Boskin praised Obama's plans to permanently index the alternative minimum tax and other provisions, but he said the growing trillion-dollar deficits in the latter years of Obama's plans "are so large for a prosperous nation in peacetime – three times safe levels – that they would cause the debt burden to soar toward banana republic levels."

WND previously reported when Lawrence J. Haas, former communications director for Vice President Al Gore, said Obama "wants to make permanent all the tax cuts from those years [2001 and 2003] for people making up to $250,000 a year and frankly to redistribute income a bit in a fair way so he would raise taxes on those above $250,000."

His comments came in an interview with Greg Corombos of Radio America/WND, and the audio is embedded here:

Haas explained the income redistribution plan:

"The tax cuts from 2001 and 2003 provided a disproportionate amount of the benefits for those in the top one, two percent of earners, so in essence what the president is attempting to do is make things a little bit fairer by way of asking those who have done so well in recent years to pay a little bit more … [while continuing] tax relief for people at the bottom, in the middle, in all candor who have struggled in recent years."

In a 2001 radio station interview, Obama said he thought wealth "redistribution" was appropriate:

If you look at the victories and failures of the civil rights movement and its litigation strategy in the court, I think where it succeeded was to invest formal rights in previously dispossessed people, so that now I would have the right to vote. I would now be able to sit at the lunch counter and order and as long as I could pay for it I’d be OK
But, the Supreme Court never ventured into the issues of redistribution of wealth, and of more basic issues such as political and economic justice in society. To that extent, as radical as I think people try to characterize the Warren Court, it wasn't that radical. It didn't break free from the essential constraints that were placed by the Founding Fathers in the Constitution, at least as it's been interpreted, and the Warren Court interpreted in the same way, that generally the Constitution is a charter of negative liberties. Says what the states can't do to you. Says what the federal government can't do to you, but doesn't say what the federal government or state government must do on your behalf.
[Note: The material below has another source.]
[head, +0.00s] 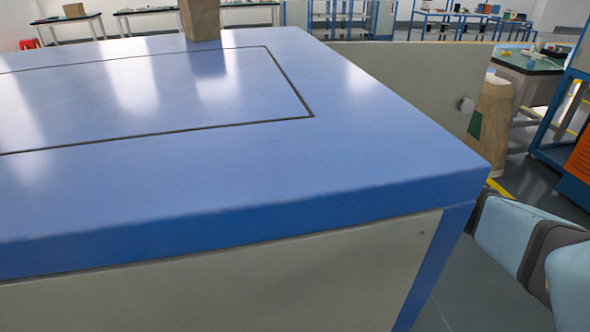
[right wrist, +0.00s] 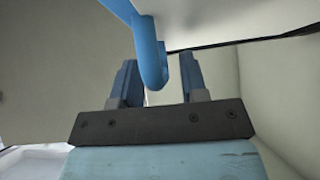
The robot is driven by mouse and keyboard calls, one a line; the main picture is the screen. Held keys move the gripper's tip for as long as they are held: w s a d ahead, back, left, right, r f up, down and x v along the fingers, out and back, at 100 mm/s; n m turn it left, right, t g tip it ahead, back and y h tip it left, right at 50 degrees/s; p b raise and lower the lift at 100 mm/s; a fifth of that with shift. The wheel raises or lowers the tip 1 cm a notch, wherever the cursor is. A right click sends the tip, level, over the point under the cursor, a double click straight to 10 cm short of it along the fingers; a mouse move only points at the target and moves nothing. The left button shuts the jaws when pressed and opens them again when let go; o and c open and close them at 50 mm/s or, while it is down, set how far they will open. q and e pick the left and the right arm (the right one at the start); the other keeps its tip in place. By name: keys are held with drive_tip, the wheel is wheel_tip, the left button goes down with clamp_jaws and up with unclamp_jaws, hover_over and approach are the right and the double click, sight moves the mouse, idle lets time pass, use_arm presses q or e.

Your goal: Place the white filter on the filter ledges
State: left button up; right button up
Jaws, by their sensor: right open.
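In the right wrist view my right gripper (right wrist: 159,72) is open, with its two dark blue fingers apart. A curved blue bar (right wrist: 150,62) comes down from the top and its rounded end shows between the fingers. I cannot tell whether the fingers touch it. A pale panel (right wrist: 215,20) lies behind the bar at the upper right; I cannot tell whether it is part of the filter. I cannot make out the white filter or the filter ledges for certain in either view. My left gripper is not in view.
A large blue machine top (head: 400,130) over pale side panels (head: 230,285) fills the head view. A pale panel (head: 410,85) stands out behind it at the right. Wooden-coloured posts (head: 490,125) stand beyond. Floor shows at the lower right, beside my right arm.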

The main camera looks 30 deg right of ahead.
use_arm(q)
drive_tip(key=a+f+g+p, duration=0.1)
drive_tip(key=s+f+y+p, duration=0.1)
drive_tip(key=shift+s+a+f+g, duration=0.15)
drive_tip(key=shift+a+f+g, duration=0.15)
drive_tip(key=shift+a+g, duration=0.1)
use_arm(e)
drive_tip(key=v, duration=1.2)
And that hasn't shifted and one of the, I think, tragedies of the civil rights movement was because the civil rights movement became so court-focused I think there was a tendency to lose track of the political and community organizing and activities on the ground that are able to put together the actual coalition of powers through which you bring about redistributive change. In some ways we still suffer from that.